___ DATA EXTRACT

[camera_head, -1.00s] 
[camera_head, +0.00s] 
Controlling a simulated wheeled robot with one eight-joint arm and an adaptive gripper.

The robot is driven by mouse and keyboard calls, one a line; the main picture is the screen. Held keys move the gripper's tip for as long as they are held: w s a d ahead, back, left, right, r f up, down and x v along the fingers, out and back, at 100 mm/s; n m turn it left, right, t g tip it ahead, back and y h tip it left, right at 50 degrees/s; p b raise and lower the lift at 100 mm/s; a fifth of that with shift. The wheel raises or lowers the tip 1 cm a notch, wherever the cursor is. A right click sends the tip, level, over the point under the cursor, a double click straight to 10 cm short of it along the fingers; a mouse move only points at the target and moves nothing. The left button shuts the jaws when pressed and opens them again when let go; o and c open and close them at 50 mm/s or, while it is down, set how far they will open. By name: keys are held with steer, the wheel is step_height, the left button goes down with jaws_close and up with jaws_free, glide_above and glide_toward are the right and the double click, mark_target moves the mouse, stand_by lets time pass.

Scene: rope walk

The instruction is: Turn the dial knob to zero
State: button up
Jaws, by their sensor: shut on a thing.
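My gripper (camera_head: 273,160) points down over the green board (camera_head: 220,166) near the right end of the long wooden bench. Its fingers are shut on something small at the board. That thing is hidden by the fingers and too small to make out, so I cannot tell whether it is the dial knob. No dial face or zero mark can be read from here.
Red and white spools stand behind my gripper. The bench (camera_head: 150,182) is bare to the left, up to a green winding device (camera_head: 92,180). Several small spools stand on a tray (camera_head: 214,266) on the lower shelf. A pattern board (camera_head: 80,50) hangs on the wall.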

______

[SHORT TASK] Write out, word for word, the line containing "Scene: rope walk" and every line after it to the end of the data above.

[SOLUTION FOR THIS PROBLEM]
Scene: rope walk

The instruction is: Turn the dial knob to zero
State: button up
Jaws, by their sensor: shut on a thing.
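My gripper (camera_head: 273,160) points down over the green board (camera_head: 220,166) near the right end of the long wooden bench. Its fingers are shut on something small at the board. That thing is hidden by the fingers and too small to make out, so I cannot tell whether it is the dial knob. No dial face or zero mark can be read from here.
Red and white spools stand behind my gripper. The bench (camera_head: 150,182) is bare to the left, up to a green winding device (camera_head: 92,180). Several small spools stand on a tray (camera_head: 214,266) on the lower shelf. A pattern board (camera_head: 80,50) hangs on the wall.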

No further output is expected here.